WHAT IS BEING ASKED:
Reproduce the material in full, exactly as written.

PROVIDED DATA:
######

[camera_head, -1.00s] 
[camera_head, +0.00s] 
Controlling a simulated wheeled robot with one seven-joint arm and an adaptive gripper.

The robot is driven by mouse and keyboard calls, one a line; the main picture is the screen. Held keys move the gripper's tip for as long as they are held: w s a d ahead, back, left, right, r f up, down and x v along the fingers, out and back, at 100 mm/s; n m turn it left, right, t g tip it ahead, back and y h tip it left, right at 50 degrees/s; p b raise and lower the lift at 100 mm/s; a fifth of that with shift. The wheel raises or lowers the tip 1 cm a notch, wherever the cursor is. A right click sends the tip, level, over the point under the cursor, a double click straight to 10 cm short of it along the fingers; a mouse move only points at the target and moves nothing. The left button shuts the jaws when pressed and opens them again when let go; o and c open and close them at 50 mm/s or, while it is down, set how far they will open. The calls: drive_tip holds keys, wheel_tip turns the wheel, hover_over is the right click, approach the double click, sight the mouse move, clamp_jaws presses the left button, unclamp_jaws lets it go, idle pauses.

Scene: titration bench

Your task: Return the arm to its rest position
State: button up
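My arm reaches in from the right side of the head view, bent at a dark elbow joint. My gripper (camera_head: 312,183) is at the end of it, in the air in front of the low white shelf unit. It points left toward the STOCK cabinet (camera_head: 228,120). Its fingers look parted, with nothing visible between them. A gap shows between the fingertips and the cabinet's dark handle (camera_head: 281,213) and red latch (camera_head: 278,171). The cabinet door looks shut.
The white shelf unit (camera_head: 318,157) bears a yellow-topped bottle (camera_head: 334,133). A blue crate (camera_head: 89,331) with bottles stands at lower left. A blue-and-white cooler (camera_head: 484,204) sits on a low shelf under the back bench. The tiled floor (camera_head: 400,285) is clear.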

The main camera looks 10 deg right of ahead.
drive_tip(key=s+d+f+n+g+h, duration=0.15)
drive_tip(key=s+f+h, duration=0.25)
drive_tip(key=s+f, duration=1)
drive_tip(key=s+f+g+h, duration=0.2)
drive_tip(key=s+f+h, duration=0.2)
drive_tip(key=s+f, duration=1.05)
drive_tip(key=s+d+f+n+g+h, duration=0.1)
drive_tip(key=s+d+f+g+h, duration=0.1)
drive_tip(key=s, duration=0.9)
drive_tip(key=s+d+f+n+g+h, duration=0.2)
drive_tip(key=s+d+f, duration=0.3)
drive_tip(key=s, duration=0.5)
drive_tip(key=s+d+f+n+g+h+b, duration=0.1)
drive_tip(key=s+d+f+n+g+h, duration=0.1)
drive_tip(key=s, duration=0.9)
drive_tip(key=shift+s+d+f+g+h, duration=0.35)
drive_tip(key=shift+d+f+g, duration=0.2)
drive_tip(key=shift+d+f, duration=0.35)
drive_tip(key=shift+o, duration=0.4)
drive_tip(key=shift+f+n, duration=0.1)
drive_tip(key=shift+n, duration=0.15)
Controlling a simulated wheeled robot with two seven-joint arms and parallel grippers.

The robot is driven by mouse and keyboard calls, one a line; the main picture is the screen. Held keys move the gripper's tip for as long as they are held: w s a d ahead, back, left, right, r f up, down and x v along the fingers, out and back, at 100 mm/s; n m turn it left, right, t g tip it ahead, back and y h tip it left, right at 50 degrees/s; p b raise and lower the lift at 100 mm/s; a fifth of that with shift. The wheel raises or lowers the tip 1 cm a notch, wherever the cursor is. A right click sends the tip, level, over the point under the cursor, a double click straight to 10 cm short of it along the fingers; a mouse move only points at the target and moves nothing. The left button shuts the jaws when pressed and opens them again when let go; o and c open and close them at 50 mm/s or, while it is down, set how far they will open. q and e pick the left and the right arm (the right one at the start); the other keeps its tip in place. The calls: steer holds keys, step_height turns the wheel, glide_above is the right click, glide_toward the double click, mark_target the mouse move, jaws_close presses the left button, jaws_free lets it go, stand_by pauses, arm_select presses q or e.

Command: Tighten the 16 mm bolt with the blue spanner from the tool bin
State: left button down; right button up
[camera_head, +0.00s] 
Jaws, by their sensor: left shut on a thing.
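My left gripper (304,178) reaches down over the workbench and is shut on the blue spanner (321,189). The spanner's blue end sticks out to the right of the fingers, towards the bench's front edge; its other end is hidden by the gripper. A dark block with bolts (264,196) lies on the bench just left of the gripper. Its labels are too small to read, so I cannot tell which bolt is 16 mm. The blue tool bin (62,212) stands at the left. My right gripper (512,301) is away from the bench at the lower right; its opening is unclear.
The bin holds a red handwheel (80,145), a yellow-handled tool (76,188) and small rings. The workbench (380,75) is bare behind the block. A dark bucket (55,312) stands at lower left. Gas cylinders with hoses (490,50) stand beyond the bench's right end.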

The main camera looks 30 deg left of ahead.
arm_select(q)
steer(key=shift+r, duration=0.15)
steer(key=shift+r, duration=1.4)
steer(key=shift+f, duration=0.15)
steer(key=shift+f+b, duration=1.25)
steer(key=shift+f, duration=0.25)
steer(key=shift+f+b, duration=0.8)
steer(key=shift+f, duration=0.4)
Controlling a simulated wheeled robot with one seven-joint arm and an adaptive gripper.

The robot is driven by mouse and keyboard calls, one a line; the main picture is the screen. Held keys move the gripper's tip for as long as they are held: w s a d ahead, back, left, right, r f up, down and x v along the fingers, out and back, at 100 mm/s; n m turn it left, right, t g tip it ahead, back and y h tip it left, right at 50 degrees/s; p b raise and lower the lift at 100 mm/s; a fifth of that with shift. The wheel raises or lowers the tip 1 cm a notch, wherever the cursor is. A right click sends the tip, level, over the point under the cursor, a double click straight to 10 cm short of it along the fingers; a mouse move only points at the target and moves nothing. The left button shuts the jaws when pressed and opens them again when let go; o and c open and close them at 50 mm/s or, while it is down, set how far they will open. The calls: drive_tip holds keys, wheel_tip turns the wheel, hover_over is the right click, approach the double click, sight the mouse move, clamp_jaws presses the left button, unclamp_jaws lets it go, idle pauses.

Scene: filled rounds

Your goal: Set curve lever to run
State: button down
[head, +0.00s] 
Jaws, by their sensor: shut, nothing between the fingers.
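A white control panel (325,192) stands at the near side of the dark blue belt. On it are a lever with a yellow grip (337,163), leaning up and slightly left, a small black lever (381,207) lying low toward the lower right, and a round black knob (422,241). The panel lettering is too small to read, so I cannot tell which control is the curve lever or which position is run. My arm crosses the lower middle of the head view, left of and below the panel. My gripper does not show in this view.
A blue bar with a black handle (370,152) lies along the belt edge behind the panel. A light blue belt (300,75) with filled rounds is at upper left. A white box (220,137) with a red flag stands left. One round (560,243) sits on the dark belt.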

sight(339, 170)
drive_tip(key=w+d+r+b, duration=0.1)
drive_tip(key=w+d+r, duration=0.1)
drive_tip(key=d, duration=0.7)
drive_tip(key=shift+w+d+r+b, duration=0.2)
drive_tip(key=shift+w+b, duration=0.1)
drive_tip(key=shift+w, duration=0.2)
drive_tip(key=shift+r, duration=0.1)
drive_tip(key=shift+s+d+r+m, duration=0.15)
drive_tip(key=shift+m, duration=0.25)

######

RESULT OF THIS TASK:
[camera_head, -1.00s] 
[camera_head, +0.00s] 
Controlling a simulated wheeled robot with one seven-joint arm and an adaptive gripper.

The robot is driven by mouse and keyboard calls, one a line; the main picture is the screen. Held keys move the gripper's tip for as long as they are held: w s a d ahead, back, left, right, r f up, down and x v along the fingers, out and back, at 100 mm/s; n m turn it left, right, t g tip it ahead, back and y h tip it left, right at 50 degrees/s; p b raise and lower the lift at 100 mm/s; a fifth of that with shift. The wheel raises or lowers the tip 1 cm a notch, wherever the cursor is. A right click sends the tip, level, over the point under the cursor, a double click straight to 10 cm short of it along the fingers; a mouse move only points at the target and moves nothing. The left button shuts the jaws when pressed and opens them again when let go; o and c open and close them at 50 mm/s or, while it is down, set how far they will open. The calls: drive_tip holds keys, wheel_tip turns the wheel, hover_over is the right click, approach the double click, sight the mouse move, clamp_jaws presses the left button, unclamp_jaws lets it go, idle pauses.

Scene: titration bench

Your task: Return the arm to its rest position
State: button up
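My arm reaches in from the right side of the head view, bent at a dark elbow joint. My gripper (camera_head: 312,183) is at the end of it, in the air in front of the low white shelf unit. It points left toward the STOCK cabinet (camera_head: 228,120). Its fingers look parted, with nothing visible between them. A gap shows between the fingertips and the cabinet's dark handle (camera_head: 281,213) and red latch (camera_head: 278,171). The cabinet door looks shut.
The white shelf unit (camera_head: 318,157) bears a yellow-topped bottle (camera_head: 334,133). A blue crate (camera_head: 89,331) with bottles stands at lower left. A blue-and-white cooler (camera_head: 484,204) sits on a low shelf under the back bench. The tiled floor (camera_head: 400,285) is clear.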

The main camera looks 10 deg right of ahead.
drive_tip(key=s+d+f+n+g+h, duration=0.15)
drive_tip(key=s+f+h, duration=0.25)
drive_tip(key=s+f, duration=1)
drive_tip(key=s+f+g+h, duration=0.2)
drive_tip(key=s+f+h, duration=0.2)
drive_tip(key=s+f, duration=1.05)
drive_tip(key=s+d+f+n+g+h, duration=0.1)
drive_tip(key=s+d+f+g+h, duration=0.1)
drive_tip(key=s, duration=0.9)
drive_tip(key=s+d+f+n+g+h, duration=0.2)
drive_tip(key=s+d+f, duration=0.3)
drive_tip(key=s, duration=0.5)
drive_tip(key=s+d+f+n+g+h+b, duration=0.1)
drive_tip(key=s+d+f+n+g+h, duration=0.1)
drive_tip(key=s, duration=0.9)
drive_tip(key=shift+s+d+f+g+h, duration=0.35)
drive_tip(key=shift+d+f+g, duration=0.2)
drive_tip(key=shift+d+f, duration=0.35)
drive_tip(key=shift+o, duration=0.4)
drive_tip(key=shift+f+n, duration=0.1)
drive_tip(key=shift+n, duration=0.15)
Controlling a simulated wheeled robot with two seven-joint arms and parallel grippers.

The robot is driven by mouse and keyboard calls, one a line; the main picture is the screen. Held keys move the gripper's tip for as long as they are held: w s a d ahead, back, left, right, r f up, down and x v along the fingers, out and back, at 100 mm/s; n m turn it left, right, t g tip it ahead, back and y h tip it left, right at 50 degrees/s; p b raise and lower the lift at 100 mm/s; a fifth of that with shift. The wheel raises or lowers the tip 1 cm a notch, wherever the cursor is. A right click sends the tip, level, over the point under the cursor, a double click straight to 10 cm short of it along the fingers; a mouse move only points at the target and moves nothing. The left button shuts the jaws when pressed and opens them again when let go; o and c open and close them at 50 mm/s or, while it is down, set how far they will open. q and e pick the left and the right arm (the right one at the start); the other keeps its tip in place. The calls: steer holds keys, step_height turns the wheel, glide_above is the right click, glide_toward the double click, mark_target the mouse move, jaws_close presses the left button, jaws_free lets it go, stand_by pauses, arm_select presses q or e.

Command: Tighten the 16 mm bolt with the blue spanner from the tool bin
State: left button down; right button up
[camera_head, +0.00s] 
Jaws, by their sensor: left shut on a thing.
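My left gripper (304,178) reaches down over the workbench and is shut on the blue spanner (321,189). The spanner's blue end sticks out to the right of the fingers, towards the bench's front edge; its other end is hidden by the gripper. A dark block with bolts (264,196) lies on the bench just left of the gripper. Its labels are too small to read, so I cannot tell which bolt is 16 mm. The blue tool bin (62,212) stands at the left. My right gripper (512,301) is away from the bench at the lower right; its opening is unclear.
The bin holds a red handwheel (80,145), a yellow-handled tool (76,188) and small rings. The workbench (380,75) is bare behind the block. A dark bucket (55,312) stands at lower left. Gas cylinders with hoses (490,50) stand beyond the bench's right end.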

The main camera looks 30 deg left of ahead.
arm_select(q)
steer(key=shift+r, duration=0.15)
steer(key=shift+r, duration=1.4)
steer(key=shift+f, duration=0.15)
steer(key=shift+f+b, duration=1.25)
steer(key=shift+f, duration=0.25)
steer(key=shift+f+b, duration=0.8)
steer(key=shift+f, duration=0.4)
Controlling a simulated wheeled robot with one seven-joint arm and an adaptive gripper.

The robot is driven by mouse and keyboard calls, one a line; the main picture is the screen. Held keys move the gripper's tip for as long as they are held: w s a d ahead, back, left, right, r f up, down and x v along the fingers, out and back, at 100 mm/s; n m turn it left, right, t g tip it ahead, back and y h tip it left, right at 50 degrees/s; p b raise and lower the lift at 100 mm/s; a fifth of that with shift. The wheel raises or lowers the tip 1 cm a notch, wherever the cursor is. A right click sends the tip, level, over the point under the cursor, a double click straight to 10 cm short of it along the fingers; a mouse move only points at the target and moves nothing. The left button shuts the jaws when pressed and opens them again when let go; o and c open and close them at 50 mm/s or, while it is down, set how far they will open. The calls: drive_tip holds keys, wheel_tip turns the wheel, hover_over is the right click, approach the double click, sight the mouse move, clamp_jaws presses the left button, unclamp_jaws lets it go, idle pauses.

Scene: filled rounds

Your goal: Set curve lever to run
State: button down
[head, +0.00s] 
Jaws, by their sensor: shut, nothing between the fingers.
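A white control panel (325,192) stands at the near side of the dark blue belt. On it are a lever with a yellow grip (337,163), leaning up and slightly left, a small black lever (381,207) lying low toward the lower right, and a round black knob (422,241). The panel lettering is too small to read, so I cannot tell which control is the curve lever or which position is run. My arm crosses the lower middle of the head view, left of and below the panel. My gripper does not show in this view.
A blue bar with a black handle (370,152) lies along the belt edge behind the panel. A light blue belt (300,75) with filled rounds is at upper left. A white box (220,137) with a red flag stands left. One round (560,243) sits on the dark belt.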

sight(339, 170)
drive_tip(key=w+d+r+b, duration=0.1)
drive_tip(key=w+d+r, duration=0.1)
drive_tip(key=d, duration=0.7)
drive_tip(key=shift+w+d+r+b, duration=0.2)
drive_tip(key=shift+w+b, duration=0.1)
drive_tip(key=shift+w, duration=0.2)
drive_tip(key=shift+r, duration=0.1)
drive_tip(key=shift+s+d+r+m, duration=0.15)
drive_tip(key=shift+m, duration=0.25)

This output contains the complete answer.